● **Records for processing**:
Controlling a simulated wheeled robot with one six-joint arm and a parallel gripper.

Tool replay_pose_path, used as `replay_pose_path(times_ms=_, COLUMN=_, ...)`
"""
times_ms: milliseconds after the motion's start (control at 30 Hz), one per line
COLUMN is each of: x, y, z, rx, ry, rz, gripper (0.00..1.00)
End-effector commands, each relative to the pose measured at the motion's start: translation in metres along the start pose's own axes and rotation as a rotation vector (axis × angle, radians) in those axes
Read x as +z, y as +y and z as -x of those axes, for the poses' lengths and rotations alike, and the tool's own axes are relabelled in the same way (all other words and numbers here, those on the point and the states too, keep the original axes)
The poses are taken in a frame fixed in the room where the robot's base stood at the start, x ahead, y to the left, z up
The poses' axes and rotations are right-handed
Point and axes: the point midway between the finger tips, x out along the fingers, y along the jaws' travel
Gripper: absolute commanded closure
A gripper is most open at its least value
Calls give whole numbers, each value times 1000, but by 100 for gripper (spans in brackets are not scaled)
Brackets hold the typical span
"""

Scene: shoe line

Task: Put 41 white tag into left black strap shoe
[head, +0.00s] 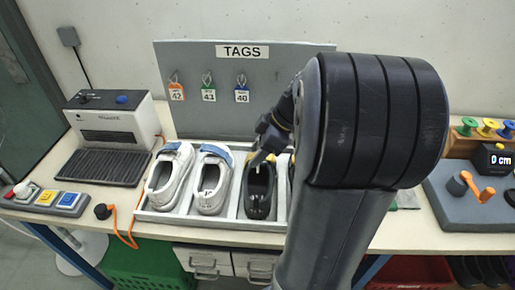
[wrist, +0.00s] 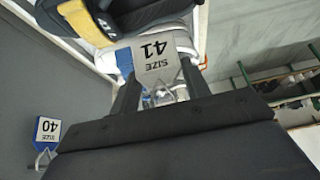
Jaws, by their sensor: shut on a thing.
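My gripper (wrist: 160,78) is shut on a white tag (wrist: 155,60) marked "SIZE 41", which sits between its two fingers in the wrist view. In the head view my gripper (head: 264,155) hangs over the back end of the left black strap shoe (head: 259,205), which has a yellow strap. The tag is too small to make out clearly there. A black shoe part with a yellow strap (wrist: 85,22) shows just beyond the tag in the wrist view. Whether the tag touches the shoe cannot be told. The other black shoe is mostly hidden behind my arm.
Two white shoes with blue straps (head: 170,180) stand left in the same tray (head: 205,219). A machine (head: 115,130) stands left; a crank device (head: 475,190) stands right.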

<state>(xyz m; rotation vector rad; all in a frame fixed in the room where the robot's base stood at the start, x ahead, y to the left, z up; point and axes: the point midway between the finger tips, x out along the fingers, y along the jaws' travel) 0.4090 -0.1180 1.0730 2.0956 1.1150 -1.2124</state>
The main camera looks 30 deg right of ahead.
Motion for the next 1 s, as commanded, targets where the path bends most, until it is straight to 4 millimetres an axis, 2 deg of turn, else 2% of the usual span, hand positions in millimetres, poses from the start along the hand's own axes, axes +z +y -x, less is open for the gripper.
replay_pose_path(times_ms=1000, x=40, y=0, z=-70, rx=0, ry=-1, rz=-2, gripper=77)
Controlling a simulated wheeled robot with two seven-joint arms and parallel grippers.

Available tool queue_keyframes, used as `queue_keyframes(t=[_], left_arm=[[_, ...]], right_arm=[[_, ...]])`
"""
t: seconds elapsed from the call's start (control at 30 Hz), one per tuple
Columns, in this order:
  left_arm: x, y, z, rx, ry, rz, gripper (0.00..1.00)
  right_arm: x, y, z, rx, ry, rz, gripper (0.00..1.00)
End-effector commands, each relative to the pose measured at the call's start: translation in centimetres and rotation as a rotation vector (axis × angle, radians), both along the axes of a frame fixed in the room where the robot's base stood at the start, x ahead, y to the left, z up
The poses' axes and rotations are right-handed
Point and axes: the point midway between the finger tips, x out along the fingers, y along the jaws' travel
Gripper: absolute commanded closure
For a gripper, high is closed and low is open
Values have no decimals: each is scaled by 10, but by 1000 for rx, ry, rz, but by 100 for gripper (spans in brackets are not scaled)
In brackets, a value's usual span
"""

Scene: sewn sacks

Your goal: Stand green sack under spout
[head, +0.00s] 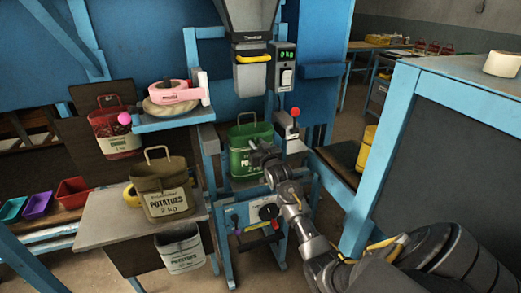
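The green sack (241,160) stands upright, its handle loop up, on the blue-framed stand (228,257) below the spout (250,72). There is a clear gap between the spout's mouth and the sack. My right gripper (260,154) is at the sack's right front side and covers part of it. Its fingers are small and dark here, so I cannot tell whether they grip the sack or only sit beside it. My left gripper is out of the picture.
An olive potato sack (166,193) stands on a table at the left. A white sack (180,250) and a red sack (115,135) hang nearby. A red-knobbed lever (294,118) rises right of the green sack. A blue-framed bench (397,140) stands close at the right.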

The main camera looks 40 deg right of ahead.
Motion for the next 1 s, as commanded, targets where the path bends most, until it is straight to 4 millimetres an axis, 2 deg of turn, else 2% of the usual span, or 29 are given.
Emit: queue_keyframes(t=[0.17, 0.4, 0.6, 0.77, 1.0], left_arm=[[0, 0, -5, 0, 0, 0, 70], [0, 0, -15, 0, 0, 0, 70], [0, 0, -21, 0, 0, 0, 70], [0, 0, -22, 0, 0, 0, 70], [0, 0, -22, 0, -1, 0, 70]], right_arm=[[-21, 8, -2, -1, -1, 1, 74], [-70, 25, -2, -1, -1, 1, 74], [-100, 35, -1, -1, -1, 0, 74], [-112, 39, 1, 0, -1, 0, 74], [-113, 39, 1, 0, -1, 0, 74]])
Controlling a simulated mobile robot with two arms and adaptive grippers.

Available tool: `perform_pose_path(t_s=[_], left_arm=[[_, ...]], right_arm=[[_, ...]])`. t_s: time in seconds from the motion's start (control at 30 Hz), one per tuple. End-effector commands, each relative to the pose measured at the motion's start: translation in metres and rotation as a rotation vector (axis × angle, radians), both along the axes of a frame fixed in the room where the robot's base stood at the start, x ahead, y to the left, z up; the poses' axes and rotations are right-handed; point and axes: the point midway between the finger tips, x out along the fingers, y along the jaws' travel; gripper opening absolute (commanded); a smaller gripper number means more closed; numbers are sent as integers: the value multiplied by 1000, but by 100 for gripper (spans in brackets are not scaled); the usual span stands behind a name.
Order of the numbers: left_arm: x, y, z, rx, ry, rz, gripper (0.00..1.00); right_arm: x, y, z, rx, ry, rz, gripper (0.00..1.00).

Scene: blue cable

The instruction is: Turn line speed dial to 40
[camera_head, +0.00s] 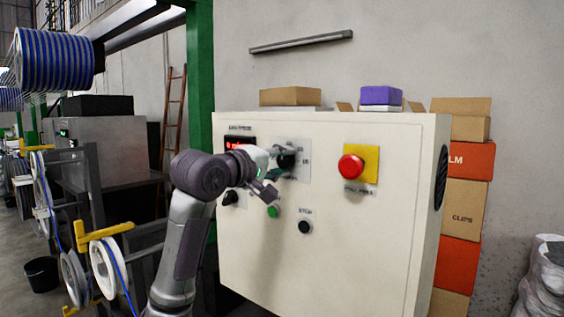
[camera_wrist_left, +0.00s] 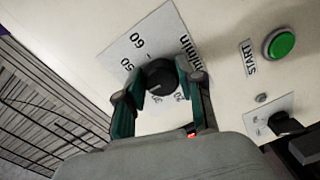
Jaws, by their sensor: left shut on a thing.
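The line speed dial is a round black knob (camera_wrist_left: 160,76) on a white scale plate (camera_wrist_left: 150,40), which carries printed marks such as 50 and 60 and a "m/min" label. In the head view the knob (camera_head: 287,159) is on the front of the cream control cabinet (camera_head: 350,255). My left gripper (camera_wrist_left: 161,88) has its two green fingers on either side of the knob, shut on it. In the head view my left gripper (camera_head: 276,172) covers part of the plate. The knob's exact setting is hard to read. My right gripper is not in view.
A red display (camera_head: 240,143) is left of the dial. A red emergency button (camera_head: 351,168) on a yellow plate is to the right. A green START button (camera_wrist_left: 281,43), a black STOP button (camera_head: 305,227) and a black selector switch (camera_wrist_left: 285,123) are nearby.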

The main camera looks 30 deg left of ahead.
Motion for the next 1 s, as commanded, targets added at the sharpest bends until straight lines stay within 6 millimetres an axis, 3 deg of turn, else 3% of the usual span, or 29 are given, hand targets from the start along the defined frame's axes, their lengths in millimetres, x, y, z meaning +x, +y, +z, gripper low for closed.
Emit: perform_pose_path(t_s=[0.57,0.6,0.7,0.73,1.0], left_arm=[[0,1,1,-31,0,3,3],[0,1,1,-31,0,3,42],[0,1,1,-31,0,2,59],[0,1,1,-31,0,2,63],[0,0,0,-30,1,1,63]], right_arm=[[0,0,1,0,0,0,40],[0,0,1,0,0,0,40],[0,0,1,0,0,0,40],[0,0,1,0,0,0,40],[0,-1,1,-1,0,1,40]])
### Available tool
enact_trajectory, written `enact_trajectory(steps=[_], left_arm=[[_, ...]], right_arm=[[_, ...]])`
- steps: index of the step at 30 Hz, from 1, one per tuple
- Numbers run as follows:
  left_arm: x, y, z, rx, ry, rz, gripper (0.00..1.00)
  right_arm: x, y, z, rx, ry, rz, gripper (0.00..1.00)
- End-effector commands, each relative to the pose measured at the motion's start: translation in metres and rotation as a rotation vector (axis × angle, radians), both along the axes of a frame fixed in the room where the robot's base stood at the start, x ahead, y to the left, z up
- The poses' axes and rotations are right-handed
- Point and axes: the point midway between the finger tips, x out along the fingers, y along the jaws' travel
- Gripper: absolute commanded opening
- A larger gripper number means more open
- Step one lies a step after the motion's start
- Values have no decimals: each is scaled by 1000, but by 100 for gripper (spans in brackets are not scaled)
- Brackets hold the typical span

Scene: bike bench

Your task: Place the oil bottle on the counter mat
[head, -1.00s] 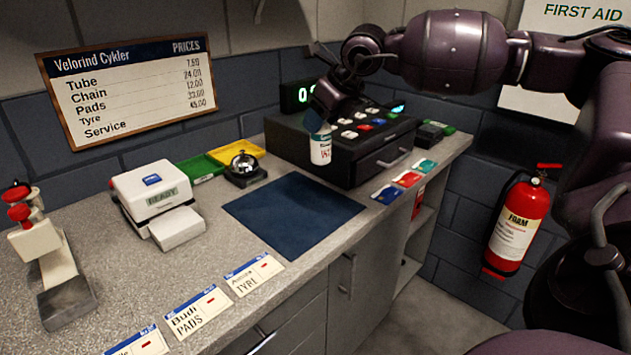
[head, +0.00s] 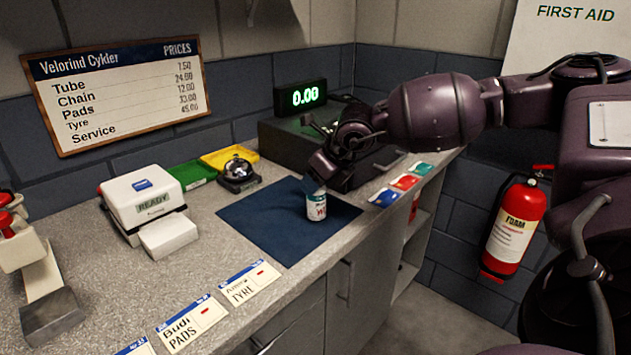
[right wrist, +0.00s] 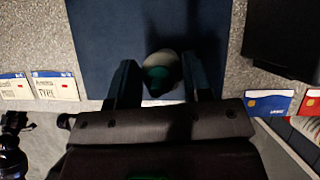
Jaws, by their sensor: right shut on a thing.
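The oil bottle (head: 316,206) is small and white with a green top band and red lettering. It is upright over the right part of the dark blue counter mat (head: 262,222); I cannot tell whether its base touches. My right gripper (head: 316,186) is shut on it from above and behind. In the right wrist view the bottle (right wrist: 162,72) shows its green top between the two fingers of my right gripper (right wrist: 160,82), with the mat (right wrist: 110,30) below. My left gripper is not in view.
The cash register (head: 285,148) stands behind the mat, beside my right arm. Coloured cards (head: 405,182) lie right of the mat, and price cards (head: 249,283) lie along the front edge.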

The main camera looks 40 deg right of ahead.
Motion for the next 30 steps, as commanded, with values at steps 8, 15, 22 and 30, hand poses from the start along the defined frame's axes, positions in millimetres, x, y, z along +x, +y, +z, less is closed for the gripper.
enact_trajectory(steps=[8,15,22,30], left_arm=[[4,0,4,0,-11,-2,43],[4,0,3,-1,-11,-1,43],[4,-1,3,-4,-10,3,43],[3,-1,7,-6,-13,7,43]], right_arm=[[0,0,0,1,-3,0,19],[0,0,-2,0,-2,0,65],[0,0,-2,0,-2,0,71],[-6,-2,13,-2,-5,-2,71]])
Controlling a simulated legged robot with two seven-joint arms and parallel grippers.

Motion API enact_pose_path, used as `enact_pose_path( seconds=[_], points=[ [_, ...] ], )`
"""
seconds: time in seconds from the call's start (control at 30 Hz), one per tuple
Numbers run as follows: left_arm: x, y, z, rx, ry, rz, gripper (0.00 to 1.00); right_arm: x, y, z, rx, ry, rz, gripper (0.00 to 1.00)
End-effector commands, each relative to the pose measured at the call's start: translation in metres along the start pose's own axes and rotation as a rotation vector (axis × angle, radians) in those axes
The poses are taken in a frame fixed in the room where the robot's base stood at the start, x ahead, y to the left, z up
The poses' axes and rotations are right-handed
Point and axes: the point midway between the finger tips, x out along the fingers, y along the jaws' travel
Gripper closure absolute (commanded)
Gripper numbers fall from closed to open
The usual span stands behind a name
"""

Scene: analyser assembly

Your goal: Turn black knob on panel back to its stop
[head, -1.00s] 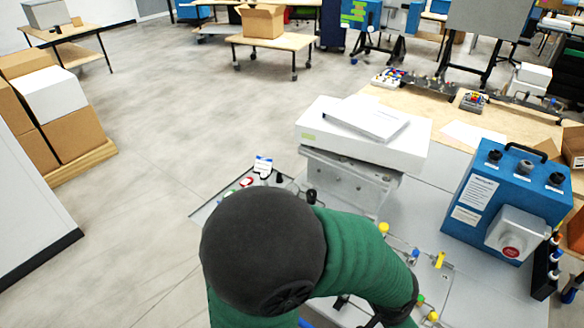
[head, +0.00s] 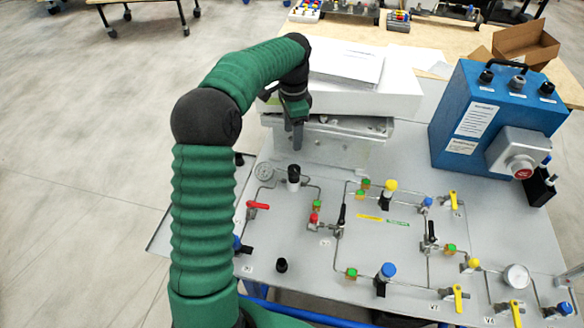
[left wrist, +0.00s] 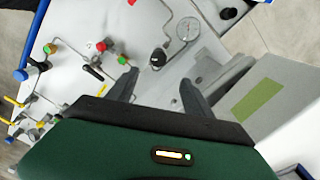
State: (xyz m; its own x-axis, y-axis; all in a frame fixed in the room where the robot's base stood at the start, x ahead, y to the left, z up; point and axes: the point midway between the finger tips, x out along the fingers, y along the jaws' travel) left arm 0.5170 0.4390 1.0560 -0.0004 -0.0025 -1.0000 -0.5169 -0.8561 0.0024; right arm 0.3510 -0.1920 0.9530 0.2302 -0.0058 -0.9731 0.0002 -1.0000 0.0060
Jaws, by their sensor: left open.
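The panel (head: 300,225) is a light grey board with thin pipes, coloured valves and gauges. A black knob (head: 293,175) stands upright near its back left, beside a round gauge (head: 265,174). In the left wrist view the black knob (left wrist: 158,57) shows beyond the fingertips, roughly between them, with the gauge (left wrist: 188,28) next to it. My left gripper (head: 296,138) points down behind and above the knob, apart from it. It also shows in the left wrist view (left wrist: 159,82), open and empty. My right gripper is out of view.
A white box (head: 365,95) on a grey metal stand is close behind my left gripper. A red-handled valve (head: 258,206) and another black knob (head: 282,265) are nearby on the panel. A blue control box (head: 490,120) stands at the right.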

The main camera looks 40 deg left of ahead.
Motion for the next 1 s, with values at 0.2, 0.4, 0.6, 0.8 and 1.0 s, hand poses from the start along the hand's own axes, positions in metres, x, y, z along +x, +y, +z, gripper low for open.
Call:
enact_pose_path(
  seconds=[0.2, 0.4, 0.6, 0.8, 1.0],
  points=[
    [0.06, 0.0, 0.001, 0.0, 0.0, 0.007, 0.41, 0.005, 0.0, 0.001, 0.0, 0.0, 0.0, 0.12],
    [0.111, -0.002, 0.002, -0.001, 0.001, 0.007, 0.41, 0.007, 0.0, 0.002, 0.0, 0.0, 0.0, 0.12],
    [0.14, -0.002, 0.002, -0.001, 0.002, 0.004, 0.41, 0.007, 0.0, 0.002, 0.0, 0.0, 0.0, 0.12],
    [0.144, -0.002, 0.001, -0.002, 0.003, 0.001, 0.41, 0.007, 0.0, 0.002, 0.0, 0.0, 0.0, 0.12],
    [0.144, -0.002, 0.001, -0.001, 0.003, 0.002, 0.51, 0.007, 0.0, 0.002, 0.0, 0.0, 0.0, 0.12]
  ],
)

● **Exercise details**:
Repeat, character for character, the lines of the material above from the line with "seconds: time in" through the line with "call's start: translation in metres".

● **Answer to the exercise**:
seconds: time in seconds from the call's start (control at 30 Hz), one per tuple
Numbers run as follows: left_arm: x, y, z, rx, ry, rz, gripper (0.00 to 1.00); right_arm: x, y, z, rx, ry, rz, gripper (0.00 to 1.00)
End-effector commands, each relative to the pose measured at the call's start: translation in metres along the start pose's own axes and rotation as a rotation vector (axis × angle, radians) in those axes

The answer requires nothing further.